Officials last month were presented with two options for offsetting costs to the city if it were to reduce its impact fee rates: either increase the sales tax or drop the Rattlesnake Wash traffic interchange project from the capital improvements list - and, consequently, from ADOT's five-year plan.
After the Arizona Department of Transportation Board's recent vote to place the Rattlesnake project on the books, the Standard weekly newspaper ran an article under the sub-headline, "Funding secured for key Kingman interchange." The article quoted the city's finance director as saying impact fees would pay for Kingman's share of Rattlesnake Wash: "The source of revenue that we've identified currently in the capital improvement plan are the development investment fees for transportation. Those are impact fee funds basically that are provided by new development throughout the community."
Fortunately, the city is responsible for only 30 percent of the project, about $11 million of the approximately $35-million interchange project. The state is picking up the majority of the tab.
Unfortunately, the city's impact fee revenue totaled only $1.7 million through June 30, an amount comprising incomes since the fees were implemented in 2006. The transportation portion of those revenues - the part that legally could be used to pay for the traffic interchange - sits at a two-year total of $756,839.

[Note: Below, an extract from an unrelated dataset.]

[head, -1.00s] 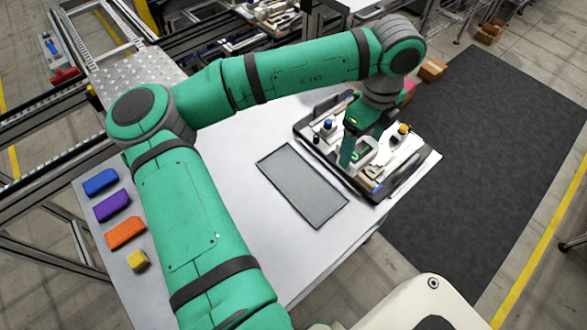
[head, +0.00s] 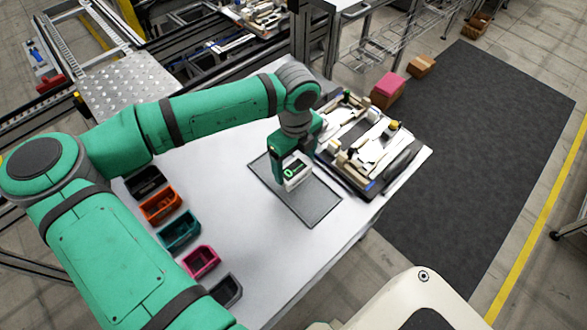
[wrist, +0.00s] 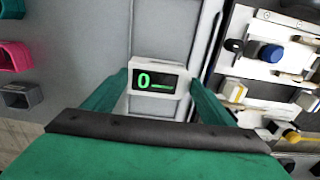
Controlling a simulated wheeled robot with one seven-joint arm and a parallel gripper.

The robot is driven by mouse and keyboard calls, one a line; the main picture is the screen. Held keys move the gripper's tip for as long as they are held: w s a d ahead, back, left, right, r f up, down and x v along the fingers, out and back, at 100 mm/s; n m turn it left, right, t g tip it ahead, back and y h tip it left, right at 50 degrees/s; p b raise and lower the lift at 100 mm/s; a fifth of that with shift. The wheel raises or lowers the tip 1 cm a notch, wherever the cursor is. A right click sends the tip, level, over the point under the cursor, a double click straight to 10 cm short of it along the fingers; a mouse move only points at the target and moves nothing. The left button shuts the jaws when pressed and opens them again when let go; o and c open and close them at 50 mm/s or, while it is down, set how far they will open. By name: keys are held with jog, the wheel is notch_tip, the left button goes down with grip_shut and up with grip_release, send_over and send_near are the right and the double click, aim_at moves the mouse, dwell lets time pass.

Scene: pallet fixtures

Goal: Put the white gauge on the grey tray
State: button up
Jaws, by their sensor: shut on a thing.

Based on the past two years' income, the city wouldn't be able to pay its share of Rattlesnake Wash using impact fees until 2037.
That is, at the average annual income rate of $378,418 per year, it would take more than 29 years to pay off the $11 million debt.
Mayor John Salem, in an interview this week, acknowledged that impact fees wouldn't cut it.
"We're going to have to entertain some other sources of funding," both for Rattlesnake Wash and the proposed Kingman Crossing traffic interchange, he said.
The two projects are planned along Interstate 40 east of the Andy Devine/Route 66 interchange. Kingman Crossing is about 1.5 miles east of Route 66. Rattlesnake Wash is about 1.5 miles farther east.
If Kingman does not have its share of the costs for Rattlesnake Wash by 2013, the project will be canceled. There are several other options available, including revenue bonds, community facilities districts and other cost-sharing avenues available to the city, all of which will be explored for the two projects, Salem said.
Currently there is no proposal on the table from the developers of the Kingman Crossing North property, but officials say the owners are looking forward to figuring out something both sides can agree on.
Jerry Willis of Vanderbilt Farms, the owner of Kingman Crossing North, did not return a call for comment before this article's publication deadline.
"The impact fees aren't going to solve this," Salem said. "It will help, but we're going to have to come up with some other way to do it."